You will have to calibrate the unit on a level surface as a baseline. You might do that, with a lot of effort, by physically adjusting the angle that the accelerometer sits at relative to the (level) car or in the software. The latter either with a calibration switch, that captures the x, y and z data when an input (calibration request) occurs on an Arduino pin wired to the switch (use a pull up resistor to limit the current the Arduino gets on that pin), or by displaying and noting the x,y,z data and writing that into the sketch manually. You then subtract that in the sketch from subsequent readings to get the real readings. See here, under "Rotation":
Cartesian coordinate system - Wikipedia, the free encyclopedia
It's a shift in coordinates from those of the sensor to those of the car. Arduino uses radians, rather than the more familiar degrees, in its trig. functions but otherwise it will be straightforward.
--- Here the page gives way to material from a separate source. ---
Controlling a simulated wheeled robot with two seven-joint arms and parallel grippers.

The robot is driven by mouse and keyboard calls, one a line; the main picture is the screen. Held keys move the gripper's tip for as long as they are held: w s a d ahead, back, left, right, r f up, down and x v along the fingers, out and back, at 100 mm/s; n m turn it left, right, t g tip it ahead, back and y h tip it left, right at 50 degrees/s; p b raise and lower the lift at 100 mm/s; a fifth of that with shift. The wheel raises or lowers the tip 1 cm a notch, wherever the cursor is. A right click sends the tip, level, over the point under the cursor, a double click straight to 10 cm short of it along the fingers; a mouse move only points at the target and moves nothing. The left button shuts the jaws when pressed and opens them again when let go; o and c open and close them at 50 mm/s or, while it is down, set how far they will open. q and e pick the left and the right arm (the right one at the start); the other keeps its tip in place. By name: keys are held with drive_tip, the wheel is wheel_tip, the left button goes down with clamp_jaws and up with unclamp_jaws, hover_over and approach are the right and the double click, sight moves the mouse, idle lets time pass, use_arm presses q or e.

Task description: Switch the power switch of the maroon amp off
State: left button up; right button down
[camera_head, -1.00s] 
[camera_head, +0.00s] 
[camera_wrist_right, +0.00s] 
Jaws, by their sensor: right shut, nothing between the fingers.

You are probably going to need a vehicle speed input. Use pulseIn() and the VSS to get it. You may have to modify a signal taken out of the VSS into a square wave, if it's not that already, to use it. You can then measure the vehicle acceleration independently of the accelerometer. You can use this directly to separate out the vehicle acceleration from the gravity acceleration or only as a determination that the vehicle is at rest for a reset of the accelerometer data back to the reference you found above.